Lorsque l’on cherche à amplifier une impulsion ultrabrève dans un milieu non-linéaire, la puissance crête de cette impulsion laser est limitée par le seuil de dommage du cristal amplificateur. La technique mise au point par Strickland et Mourou en 1985 a permis de contourner cette limitation physique, par une astuce de répartition judicieuse de l’énergie lumineuse dans le temps. Dans une première étape, les impulsions laser sont étirées temporellement, à l’aide de technologies classiques de dispersion en fréquence. Les impulsions peuvent alors être amplifiées dans le milieu de gain (sans causer de dommage à celui-ci), puis recomprimées à la sortie du cristal amplificateur avec les mêmes technologies matures de dispersion en fréquence.
Une influence jusque dans les labos de l’UdeS
Plusieurs groupes de recherche à l’Université de Sherbrooke utilisent des technologies laser tirant profit de cette technique « d’amplification d’impulsions sources mises en forme par dérive en fréquence ». À la Faculté des sciences et à la Faculté de génie, ces technologies laser sont couramment utilisées pour produire par effet non-linéaire des impulsions ultrabrèves pouvant couvrir une large gamme de fréquences, de l’infrarouge lointain à l’ultraviolet. Mentionnons que le Pr André Bandrauk, du Département de chimie, est l’un des pionniers du domaine de la photonique moléculaire utilisée pour l’étude du mouvement des électrons au sein des molécules et pour la production d’impulsions attosecondes, de très grandes énergies. Denis Morris, professeur au Département de physique et membre de l’Institut quantique, explique que les travaux de la Pre Strickland ont eu une influence déterminante sur le domaine et sur le développement des systèmes laser compacts (dits « table-top » en anglais).

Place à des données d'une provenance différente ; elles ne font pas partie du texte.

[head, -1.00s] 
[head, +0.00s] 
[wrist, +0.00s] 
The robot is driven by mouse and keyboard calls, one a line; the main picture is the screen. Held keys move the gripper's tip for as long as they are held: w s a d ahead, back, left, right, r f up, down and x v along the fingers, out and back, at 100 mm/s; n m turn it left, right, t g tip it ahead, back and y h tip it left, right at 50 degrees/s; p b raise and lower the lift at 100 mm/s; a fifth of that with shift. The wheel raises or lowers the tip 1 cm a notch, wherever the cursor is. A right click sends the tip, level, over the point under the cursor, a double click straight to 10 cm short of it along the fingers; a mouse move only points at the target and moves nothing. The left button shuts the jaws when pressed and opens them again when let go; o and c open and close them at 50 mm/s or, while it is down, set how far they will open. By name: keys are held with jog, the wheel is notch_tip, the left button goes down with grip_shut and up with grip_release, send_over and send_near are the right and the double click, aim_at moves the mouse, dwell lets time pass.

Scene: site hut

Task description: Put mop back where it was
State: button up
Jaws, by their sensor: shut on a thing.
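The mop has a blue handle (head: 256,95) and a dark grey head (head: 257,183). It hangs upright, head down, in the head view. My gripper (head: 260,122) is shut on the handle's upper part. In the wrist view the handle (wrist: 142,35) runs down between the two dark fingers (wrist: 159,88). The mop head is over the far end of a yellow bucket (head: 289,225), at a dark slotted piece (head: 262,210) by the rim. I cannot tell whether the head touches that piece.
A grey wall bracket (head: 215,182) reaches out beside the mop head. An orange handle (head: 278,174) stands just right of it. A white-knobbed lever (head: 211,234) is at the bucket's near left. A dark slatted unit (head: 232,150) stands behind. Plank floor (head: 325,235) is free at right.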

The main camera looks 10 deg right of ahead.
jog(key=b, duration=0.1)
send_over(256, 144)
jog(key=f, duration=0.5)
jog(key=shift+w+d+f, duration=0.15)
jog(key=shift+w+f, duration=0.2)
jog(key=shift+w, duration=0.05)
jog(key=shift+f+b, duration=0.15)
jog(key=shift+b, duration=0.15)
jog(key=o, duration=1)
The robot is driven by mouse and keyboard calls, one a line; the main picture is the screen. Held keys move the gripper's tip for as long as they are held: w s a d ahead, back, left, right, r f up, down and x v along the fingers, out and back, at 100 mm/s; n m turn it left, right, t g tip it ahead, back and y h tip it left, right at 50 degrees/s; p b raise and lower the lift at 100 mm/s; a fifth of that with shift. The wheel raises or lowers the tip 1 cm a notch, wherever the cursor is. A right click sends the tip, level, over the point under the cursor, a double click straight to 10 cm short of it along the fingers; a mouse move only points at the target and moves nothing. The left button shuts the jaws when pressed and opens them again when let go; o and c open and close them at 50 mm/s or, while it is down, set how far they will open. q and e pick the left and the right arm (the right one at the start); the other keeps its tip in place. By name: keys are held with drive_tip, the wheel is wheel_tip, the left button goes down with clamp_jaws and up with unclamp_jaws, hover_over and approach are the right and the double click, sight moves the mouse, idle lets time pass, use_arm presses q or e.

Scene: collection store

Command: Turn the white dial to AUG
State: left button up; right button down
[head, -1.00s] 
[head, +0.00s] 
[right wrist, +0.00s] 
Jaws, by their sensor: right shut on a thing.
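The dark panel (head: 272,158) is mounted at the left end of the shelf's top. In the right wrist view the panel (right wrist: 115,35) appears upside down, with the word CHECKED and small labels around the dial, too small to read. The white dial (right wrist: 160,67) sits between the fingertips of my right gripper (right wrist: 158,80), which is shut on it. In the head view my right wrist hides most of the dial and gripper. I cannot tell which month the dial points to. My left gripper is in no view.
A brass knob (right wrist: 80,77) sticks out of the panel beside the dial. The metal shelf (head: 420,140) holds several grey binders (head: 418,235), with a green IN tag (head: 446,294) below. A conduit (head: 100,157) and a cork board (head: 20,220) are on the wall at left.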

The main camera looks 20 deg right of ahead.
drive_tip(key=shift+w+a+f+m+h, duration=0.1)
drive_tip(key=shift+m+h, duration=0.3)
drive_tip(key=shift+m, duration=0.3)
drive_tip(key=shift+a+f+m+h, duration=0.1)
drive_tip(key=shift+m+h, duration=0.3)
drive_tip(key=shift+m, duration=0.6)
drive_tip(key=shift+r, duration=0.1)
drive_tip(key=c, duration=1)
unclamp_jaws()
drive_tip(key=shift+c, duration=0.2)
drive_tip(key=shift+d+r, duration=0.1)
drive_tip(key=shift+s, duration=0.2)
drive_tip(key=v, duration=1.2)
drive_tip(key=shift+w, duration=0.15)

« J’utilise ces systèmes laser couramment pour la réalisation de mes expériences de type pompe-sonde visant à étudier les propriétés optiques et électroniques de matériaux avancés, ainsi que pour l’étude des phénomènes ultrarapides dans les solides (relaxation de l’énergie des porteurs chauds dans des nanostructures, conversion spin-charge, couplage électron-phonon, etc.)» explique le Pr Morris
De son côté, Paul-Ludovic Karsenti, coordonnateur des laboratoires de photonique au Département de chimie, utilise un dérivé des travaux de la Pre Strickland. « Deux semaines après avoir débuté ma maîtrise à l’Université de Montréal, mon directeur de recherche Carlos Silva me mandatait déjà de préparer une courte présentation sur le chirped pulse amplification. L’idée était de nous faire comprendre non seulement comment obtenir les intenses impulsions femtosecondes que nous employions, mais aussi d’apprécier avec quelle élégance il était possible de manipuler spectralement et temporellement des impulsions laser. Ça fait maintenant plus de 15 ans que j’utilise quasi quotidiennement des lasers femtosecondes amplifiés pour mettre sur pieds différents montages expérimentaux afin de sonder les dynamiques électroniques ultrarapides dans tous types de matériaux.»
La méthode présentée par la Pre Strickland basée sur une compréhension encore plus fine des interactions entre la matière et le laser a permis un bond prodigieux pour le laser. Les avancées techniques utilisées pour la chirurgie de la cornée au laser ou le micro-usinage du verre utilisé dans les téléphones cellulaires ne sont que quelques exemples de l’influence certaine sur notre quotidien des travaux de recherche sur la lumière.